3. Show the development your ideas progressively
Help the examiners see your journey by creating a clear visual journey from initial ideas to the final piece. Use mind maps, mood boards, and sketches and show and tell how one idea leads to your next one so that everything connects.
4. Master observational drawing
Aside from practicing tone, proportion, perspective, you need to show development in your sketchbooks. For this include observational sketches alongside more refined studies and annotate what you're learning about technique and what you'd improve and demonstrate how these skills inform your creative work. Also include primary sources (photos you've taken, objects you've collected). Minimum 10-15 observational studies per project
5. Create an annotation that adds value
The mistake many students do with annotation is to describe something without analysis. Examiners want critical thinking, not just a commentary of what's visibly obvious. So, analyse decisions: "I chose cadmium red to create tension because..., reference artists and techniques and evaluate what worked and what you'd change.

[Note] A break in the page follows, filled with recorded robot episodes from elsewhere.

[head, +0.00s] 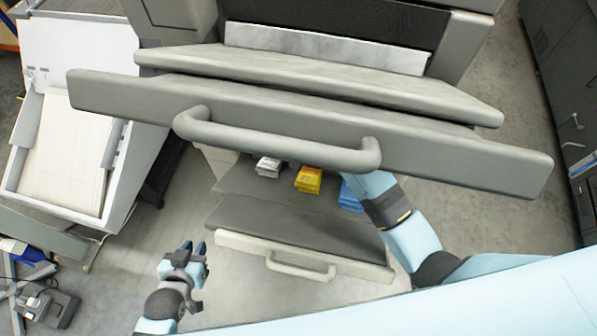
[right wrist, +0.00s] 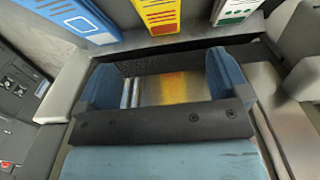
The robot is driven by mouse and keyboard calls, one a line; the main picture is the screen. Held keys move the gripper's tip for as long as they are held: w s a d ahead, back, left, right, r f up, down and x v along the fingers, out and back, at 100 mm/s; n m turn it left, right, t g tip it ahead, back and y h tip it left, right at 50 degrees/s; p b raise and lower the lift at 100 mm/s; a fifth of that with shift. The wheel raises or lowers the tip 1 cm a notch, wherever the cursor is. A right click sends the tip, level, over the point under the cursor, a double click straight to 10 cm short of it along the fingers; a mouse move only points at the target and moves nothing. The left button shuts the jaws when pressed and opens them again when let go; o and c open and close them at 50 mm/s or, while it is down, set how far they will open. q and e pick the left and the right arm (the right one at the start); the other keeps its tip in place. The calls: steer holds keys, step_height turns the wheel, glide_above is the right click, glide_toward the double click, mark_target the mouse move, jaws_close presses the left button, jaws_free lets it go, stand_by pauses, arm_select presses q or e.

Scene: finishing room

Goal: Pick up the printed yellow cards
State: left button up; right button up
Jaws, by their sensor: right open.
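In the right wrist view the yellow cards (right wrist: 158,15) show at the top edge, beyond the fingers. My right gripper (right wrist: 163,82) is open, with no card between its fingers; a blurred yellow patch shows on the surface between them. In the head view the right gripper is hidden behind the upper drawer front and my arm. My left gripper (head: 193,248) is open and empty, left of the lower drawer.
A grey upper drawer front with a handle (head: 275,145) juts out above the cards and hides part of the lower drawer. In the right wrist view, blue (right wrist: 78,18) and white-green (right wrist: 234,10) stacks flank the yellow one. A white paper tray unit (head: 65,150) stands left.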

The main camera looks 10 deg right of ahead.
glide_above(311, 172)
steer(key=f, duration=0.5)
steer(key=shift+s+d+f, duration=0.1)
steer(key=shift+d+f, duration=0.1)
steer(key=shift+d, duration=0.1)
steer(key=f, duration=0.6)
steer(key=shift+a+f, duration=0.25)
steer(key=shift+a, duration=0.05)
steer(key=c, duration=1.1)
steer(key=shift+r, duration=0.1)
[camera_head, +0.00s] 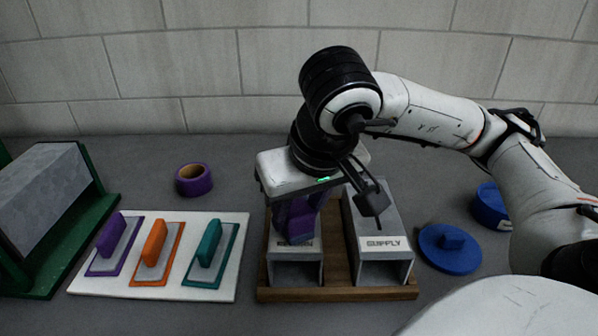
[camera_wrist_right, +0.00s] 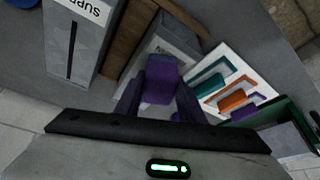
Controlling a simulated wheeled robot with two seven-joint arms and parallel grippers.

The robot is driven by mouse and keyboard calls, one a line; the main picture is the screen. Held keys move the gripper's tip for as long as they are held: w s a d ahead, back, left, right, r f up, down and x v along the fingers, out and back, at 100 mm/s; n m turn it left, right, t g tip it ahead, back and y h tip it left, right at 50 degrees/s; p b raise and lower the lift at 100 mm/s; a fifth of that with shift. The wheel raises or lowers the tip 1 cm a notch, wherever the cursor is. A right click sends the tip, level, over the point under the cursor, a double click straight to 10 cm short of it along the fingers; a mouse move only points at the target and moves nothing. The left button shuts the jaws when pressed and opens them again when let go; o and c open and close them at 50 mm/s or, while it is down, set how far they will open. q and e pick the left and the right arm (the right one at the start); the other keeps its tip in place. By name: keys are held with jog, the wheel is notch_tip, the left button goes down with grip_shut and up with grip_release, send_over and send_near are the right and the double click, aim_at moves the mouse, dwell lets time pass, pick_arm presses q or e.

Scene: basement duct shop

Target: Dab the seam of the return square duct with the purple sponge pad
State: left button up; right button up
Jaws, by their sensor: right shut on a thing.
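My right gripper (camera_head: 297,222) points down over the return square duct (camera_head: 296,270), the left one of two grey ducts; it also shows in the wrist view (camera_wrist_right: 160,108). It is shut on the purple sponge pad (camera_wrist_right: 161,78), a purple block between its fingers. The pad is above the duct's top; I cannot tell whether it touches. The return duct's label is partly covered by the gripper, and its seam is hidden. In the wrist view part of this duct (camera_wrist_right: 178,45) shows beyond the pad. My left gripper is not in view.
The supply duct (camera_head: 383,245) stands close on the right in the same wooden base (camera_head: 338,293). A white board (camera_head: 165,291) with purple, orange and teal handled pieces lies left. Purple tape (camera_head: 194,180), blue round pieces (camera_head: 449,250) and a green stand (camera_head: 75,235) are around.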

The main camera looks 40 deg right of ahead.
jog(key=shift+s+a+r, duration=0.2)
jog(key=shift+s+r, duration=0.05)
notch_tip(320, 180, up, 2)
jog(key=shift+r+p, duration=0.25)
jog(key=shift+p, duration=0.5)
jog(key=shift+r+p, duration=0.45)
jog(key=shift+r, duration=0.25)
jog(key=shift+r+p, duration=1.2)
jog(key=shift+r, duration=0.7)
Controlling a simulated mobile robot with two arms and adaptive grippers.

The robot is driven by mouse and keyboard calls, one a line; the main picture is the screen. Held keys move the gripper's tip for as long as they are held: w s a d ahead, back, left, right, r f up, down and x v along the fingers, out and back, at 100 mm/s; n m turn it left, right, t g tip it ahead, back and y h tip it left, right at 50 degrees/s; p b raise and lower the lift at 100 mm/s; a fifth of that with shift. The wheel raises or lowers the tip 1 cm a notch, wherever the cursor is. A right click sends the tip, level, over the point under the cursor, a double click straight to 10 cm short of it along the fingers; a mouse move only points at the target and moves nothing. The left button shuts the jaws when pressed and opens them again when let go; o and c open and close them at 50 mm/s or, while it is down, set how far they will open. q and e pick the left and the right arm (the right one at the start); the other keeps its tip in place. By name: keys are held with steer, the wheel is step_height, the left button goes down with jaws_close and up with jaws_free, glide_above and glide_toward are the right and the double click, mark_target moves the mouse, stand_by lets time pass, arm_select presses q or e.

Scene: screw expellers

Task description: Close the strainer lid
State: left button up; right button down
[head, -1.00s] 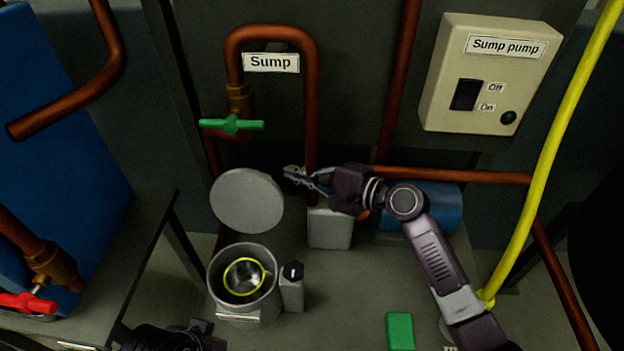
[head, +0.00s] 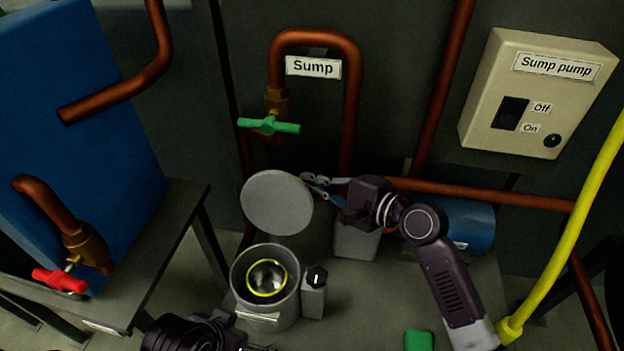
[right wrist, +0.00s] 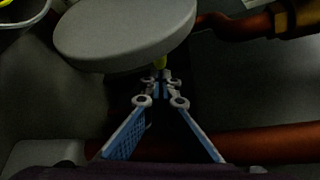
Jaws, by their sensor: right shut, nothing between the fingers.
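The strainer (head: 266,312) is a grey metal pot with a yellow-rimmed basket (head: 266,278) inside. Its round grey lid (head: 277,202) stands raised and open behind the pot. The lid's disc also fills the top of the right wrist view (right wrist: 125,32). My right gripper (head: 306,180) is shut and empty at the upper right edge of the lid; I cannot tell whether it touches. In the right wrist view its fingers (right wrist: 161,76) meet just below the lid. Part of my left arm shows at the bottom of the head view, but its fingers cannot be made out.
A small grey box with a black knob (head: 314,292) adjoins the pot's right side. Copper pipes (head: 352,110) and a green valve handle (head: 268,126) are behind the lid. A blue cylinder (head: 465,226) lies behind my right arm. A green block (head: 418,341) is at the front.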

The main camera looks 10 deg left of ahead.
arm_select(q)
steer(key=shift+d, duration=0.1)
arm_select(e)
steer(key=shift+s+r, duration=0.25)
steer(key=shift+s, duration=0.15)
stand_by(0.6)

Focus on the Exam Project (Component 2 - 40%)
When focusing on the exam project the same advice as above applies. The exam component follows a structured timeline that rewards preparation and strategic planning.
You'll receive the exam question paper 12 weeks before the supervised exam period. This gives you substantial time to research themes, experiment with techniques and media, develop ideas through artist studies, and refine your approach. You will then create your final piece or pieces during the 10-hour supervised session.
The same four assessment objectives apply: develop ideas, experiment, refine, record observations, and present personal responses. Your preparation work needs to demonstrate the same depth and critical analysis as your coursework portfolio.
Finally, remember that clean, professional presentation matters enormously. Mount or frame your work appropriately, photograph 3D pieces effectively, and ensure everything is clearly labelled and ready for assessment. Examiners judge not just the artwork itself but also how professionally it's presented.